## Given request
Your task is to return, word for word, only the lines from the line with "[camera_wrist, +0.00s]" through the close of the data. Exclude all pictures.

## Provided data
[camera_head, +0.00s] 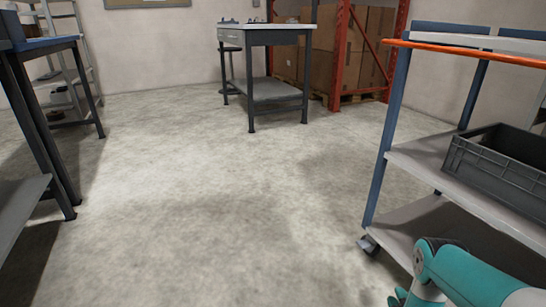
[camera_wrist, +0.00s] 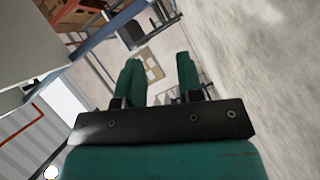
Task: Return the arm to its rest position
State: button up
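In the wrist view my gripper (camera_wrist: 158,78) shows two teal fingers standing apart with a clear gap between them. Nothing is held in the gap; the far wall and furniture show through it. In the head view part of my teal and grey arm (camera_head: 462,277) shows at the bottom right, low in front of the cart. Whether the fingertips show in the head view I cannot tell.
A cart (camera_head: 425,155) with an orange top edge stands at right, close to my arm, with a grey crate (camera_head: 500,165) on its middle shelf. A workbench (camera_head: 265,38) and a red rack (camera_head: 340,50) stand at the back. A table (camera_head: 45,45) is at left. The middle floor is clear.

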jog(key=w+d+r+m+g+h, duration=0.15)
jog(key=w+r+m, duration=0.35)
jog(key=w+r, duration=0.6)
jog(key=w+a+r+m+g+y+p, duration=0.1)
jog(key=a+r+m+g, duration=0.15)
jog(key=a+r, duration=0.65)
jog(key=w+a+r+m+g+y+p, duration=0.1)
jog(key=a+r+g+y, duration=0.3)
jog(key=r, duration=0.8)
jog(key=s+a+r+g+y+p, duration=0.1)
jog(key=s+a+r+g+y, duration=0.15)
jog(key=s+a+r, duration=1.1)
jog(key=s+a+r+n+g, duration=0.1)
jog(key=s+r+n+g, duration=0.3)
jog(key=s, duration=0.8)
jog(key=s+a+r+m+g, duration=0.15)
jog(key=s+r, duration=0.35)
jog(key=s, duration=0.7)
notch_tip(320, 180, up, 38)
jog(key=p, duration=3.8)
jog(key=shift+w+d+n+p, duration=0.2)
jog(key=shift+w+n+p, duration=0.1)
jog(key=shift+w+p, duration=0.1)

## Final result
[camera_wrist, +0.00s] 
Task: Return the arm to its rest position
State: button up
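In the wrist view my gripper (camera_wrist: 158,78) shows two teal fingers standing apart with a clear gap between them. Nothing is held in the gap; the far wall and furniture show through it. In the head view part of my teal and grey arm (camera_head: 462,277) shows at the bottom right, low in front of the cart. Whether the fingertips show in the head view I cannot tell.
A cart (camera_head: 425,155) with an orange top edge stands at right, close to my arm, with a grey crate (camera_head: 500,165) on its middle shelf. A workbench (camera_head: 265,38) and a red rack (camera_head: 340,50) stand at the back. A table (camera_head: 45,45) is at left. The middle floor is clear.

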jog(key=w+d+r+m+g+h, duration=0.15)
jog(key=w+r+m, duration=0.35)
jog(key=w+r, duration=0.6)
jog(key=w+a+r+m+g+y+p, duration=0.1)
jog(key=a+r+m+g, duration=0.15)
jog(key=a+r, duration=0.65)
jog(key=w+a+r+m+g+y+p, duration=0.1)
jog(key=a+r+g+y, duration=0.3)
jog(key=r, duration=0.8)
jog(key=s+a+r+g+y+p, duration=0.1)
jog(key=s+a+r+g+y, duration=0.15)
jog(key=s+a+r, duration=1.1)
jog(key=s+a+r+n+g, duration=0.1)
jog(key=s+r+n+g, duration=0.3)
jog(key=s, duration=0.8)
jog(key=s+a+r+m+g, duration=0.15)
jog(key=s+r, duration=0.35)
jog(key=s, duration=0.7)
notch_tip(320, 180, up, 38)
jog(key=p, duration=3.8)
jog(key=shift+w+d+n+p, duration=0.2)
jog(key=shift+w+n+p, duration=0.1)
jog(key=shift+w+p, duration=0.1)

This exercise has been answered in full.